[llvm] [x86] Enable indirect tail calls with more arguments (PR #137643)
Hans Wennborg via llvm-commits
llvm-commits at lists.llvm.org
Mon Apr 28 07:49:18 PDT 2025
https://github.com/zmodem created https://github.com/llvm/llvm-project/pull/137643
X86ISelDAGToDAG's `isCalleeLoad` / `moveBelowOrigChain` tries to move the load instruction next to the call so they can be folded, but it would only allow a single CopyToReg node in between.
This patch makes it look through multiple CopyToReg, while being careful to only perform the transformation when the load+call can be folded.
Fixes #136848
>From 0d00d2b6d446ec4d0191bdaa5b86fbf7aa0f3b93 Mon Sep 17 00:00:00 2001
From: Hans Wennborg <hans at chromium.org>
Date: Fri, 25 Apr 2025 17:08:52 +0200
Subject: [PATCH 1/2] (WORK IN PROGRESS) try to tail call address computation
w/ more than two args
this folds more stuff, but also finds new breakages
Fixes #136848
---
llvm/lib/Target/X86/X86ISelDAGToDAG.cpp | 35 ++++++++++++++++---------
llvm/test/CodeGen/X86/cfguard-checks.ll | 3 +--
llvm/test/CodeGen/X86/fold-call-4.ll | 16 +++++++++++
3 files changed, 39 insertions(+), 15 deletions(-)
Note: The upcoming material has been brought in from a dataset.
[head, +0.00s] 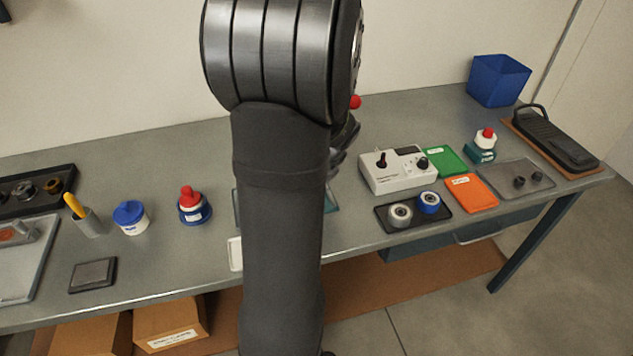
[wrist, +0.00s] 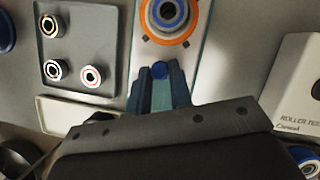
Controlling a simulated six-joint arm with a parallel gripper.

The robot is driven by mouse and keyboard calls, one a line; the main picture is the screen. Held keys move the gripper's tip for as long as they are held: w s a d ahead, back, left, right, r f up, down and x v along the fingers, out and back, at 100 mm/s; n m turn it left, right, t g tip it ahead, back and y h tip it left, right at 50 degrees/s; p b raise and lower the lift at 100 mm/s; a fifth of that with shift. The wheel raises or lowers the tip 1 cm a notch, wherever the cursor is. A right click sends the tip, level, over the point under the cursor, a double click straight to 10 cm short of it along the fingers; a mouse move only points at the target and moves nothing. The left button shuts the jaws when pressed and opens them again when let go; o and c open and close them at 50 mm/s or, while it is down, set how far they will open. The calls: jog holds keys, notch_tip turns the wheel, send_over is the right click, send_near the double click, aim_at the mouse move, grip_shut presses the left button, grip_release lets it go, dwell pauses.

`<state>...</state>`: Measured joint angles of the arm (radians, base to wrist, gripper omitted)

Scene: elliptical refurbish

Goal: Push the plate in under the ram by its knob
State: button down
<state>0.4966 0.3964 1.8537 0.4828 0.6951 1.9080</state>
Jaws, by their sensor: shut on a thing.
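In the wrist view my gripper (wrist: 161,82) points toward the top of the picture, its fingers shut on a small dark blue knob (wrist: 160,70). Just beyond the knob is the pale plate (wrist: 138,48), carrying an orange ring (wrist: 150,32) with a blue-rimmed bearing (wrist: 168,14) in it. The top of the bearing is cut off by the picture edge. The ram cannot be made out in the wrist view. In the head view my arm hides the gripper, the knob and the plate; a red ball (head: 355,102) shows just right of the arm.
Left of the plate a grey tray (wrist: 84,22) holds three small rings, with a pale shallow tray (wrist: 68,116) below. To the right is a white tester box (wrist: 300,85), also in the head view (head: 397,169). A dark tray (head: 385,219) with two rollers stands before it.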

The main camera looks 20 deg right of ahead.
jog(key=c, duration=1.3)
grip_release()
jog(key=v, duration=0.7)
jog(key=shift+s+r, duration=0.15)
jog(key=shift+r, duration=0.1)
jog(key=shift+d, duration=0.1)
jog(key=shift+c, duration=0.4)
create mode 100644 llvm/test/CodeGen/X86/fold-call-4.ll
diff --git a/llvm/lib/Target/X86/X86ISelDAGToDAG.cpp b/llvm/lib/Target/X86/X86ISelDAGToDAG.cpp
index 01118beb9cf5e..be9ca87b781ef 100644
--- a/llvm/lib/Target/X86/X86ISelDAGToDAG.cpp
+++ b/llvm/lib/Target/X86/X86ISelDAGToDAG.cpp
@@ -897,20 +897,29 @@ static bool isCalleeLoad(SDValue Callee, SDValue &Chain, bool HasCallSeq) {
Chain = Chain.getOperand(0);
}
- if (!Chain.getNumOperands())
- return false;
- // Since we are not checking for AA here, conservatively abort if the chain
- // writes to memory. It's not safe to move the callee (a load) across a store.
- if (isa<MemSDNode>(Chain.getNode()) &&
- cast<MemSDNode>(Chain.getNode())->writeMem())
+ while (true) {
+ if (!Chain.getNumOperands())
+ return false;
+ // Since we are not checking for AA here, conservatively abort if the chain
+ // writes to memory. It's not safe to move the callee (a load) across a store.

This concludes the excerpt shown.